### Task to carry out
Retype, word for word, the line containing "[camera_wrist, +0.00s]" and every line after it to the end. Skip pictures.

>> Start Source material

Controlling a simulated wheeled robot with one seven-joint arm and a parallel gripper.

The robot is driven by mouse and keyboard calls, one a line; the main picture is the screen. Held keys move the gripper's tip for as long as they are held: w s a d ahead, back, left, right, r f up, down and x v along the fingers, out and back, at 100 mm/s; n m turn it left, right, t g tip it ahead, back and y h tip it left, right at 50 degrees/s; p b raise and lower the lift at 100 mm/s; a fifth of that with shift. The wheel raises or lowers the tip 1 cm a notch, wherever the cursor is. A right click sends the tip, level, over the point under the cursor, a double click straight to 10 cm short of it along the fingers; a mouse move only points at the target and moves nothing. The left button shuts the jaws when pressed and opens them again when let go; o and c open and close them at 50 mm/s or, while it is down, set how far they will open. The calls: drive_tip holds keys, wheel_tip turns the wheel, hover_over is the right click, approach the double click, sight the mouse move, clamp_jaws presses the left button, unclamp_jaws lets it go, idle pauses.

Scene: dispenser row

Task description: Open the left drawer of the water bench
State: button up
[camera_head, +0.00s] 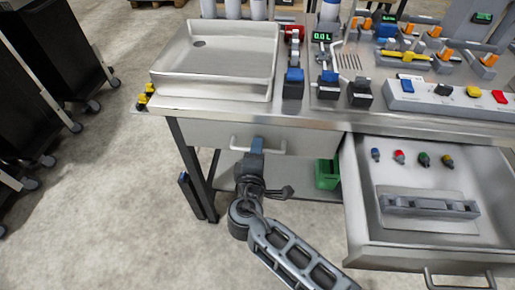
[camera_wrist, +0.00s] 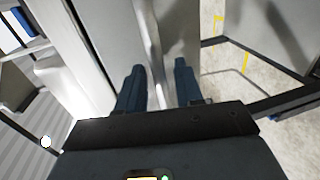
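The water bench (camera_head: 225,110) has a left drawer (camera_head: 205,132) under its top on the left. The drawer front sits flush below the bench edge, so it looks closed. Its pale bar handle (camera_head: 236,147) is partly hidden by my gripper (camera_head: 257,147). In the wrist view my gripper (camera_wrist: 160,68) has its two blue fingers apart. The handle bar (camera_wrist: 153,45) runs between them, with a visible gap beside the fingers. I cannot tell if either finger touches the bar.
The right drawer (camera_head: 440,257) is pulled out and holds several small coloured parts and a grey block. A green bin (camera_head: 327,174) stands on the lower shelf. A bench leg (camera_head: 196,180) is at the left. Black carts (camera_head: 50,65) stand further left, with clear floor between.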

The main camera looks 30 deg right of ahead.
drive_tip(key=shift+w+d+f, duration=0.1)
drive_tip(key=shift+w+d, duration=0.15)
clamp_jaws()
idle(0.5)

>> End Source material

### Solution to this exercise
[camera_wrist, +0.00s] 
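The water bench (camera_head: 225,110) has a left drawer (camera_head: 205,132) under its top on the left. The drawer front sits flush below the bench edge, so it looks closed. Its pale bar handle (camera_head: 236,147) is partly hidden by my gripper (camera_head: 257,147). In the wrist view my gripper (camera_wrist: 160,68) has its two blue fingers apart. The handle bar (camera_wrist: 153,45) runs between them, with a visible gap beside the fingers. I cannot tell if either finger touches the bar.
The right drawer (camera_head: 440,257) is pulled out and holds several small coloured parts and a grey block. A green bin (camera_head: 327,174) stands on the lower shelf. A bench leg (camera_head: 196,180) is at the left. Black carts (camera_head: 50,65) stand further left, with clear floor between.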

The main camera looks 30 deg right of ahead.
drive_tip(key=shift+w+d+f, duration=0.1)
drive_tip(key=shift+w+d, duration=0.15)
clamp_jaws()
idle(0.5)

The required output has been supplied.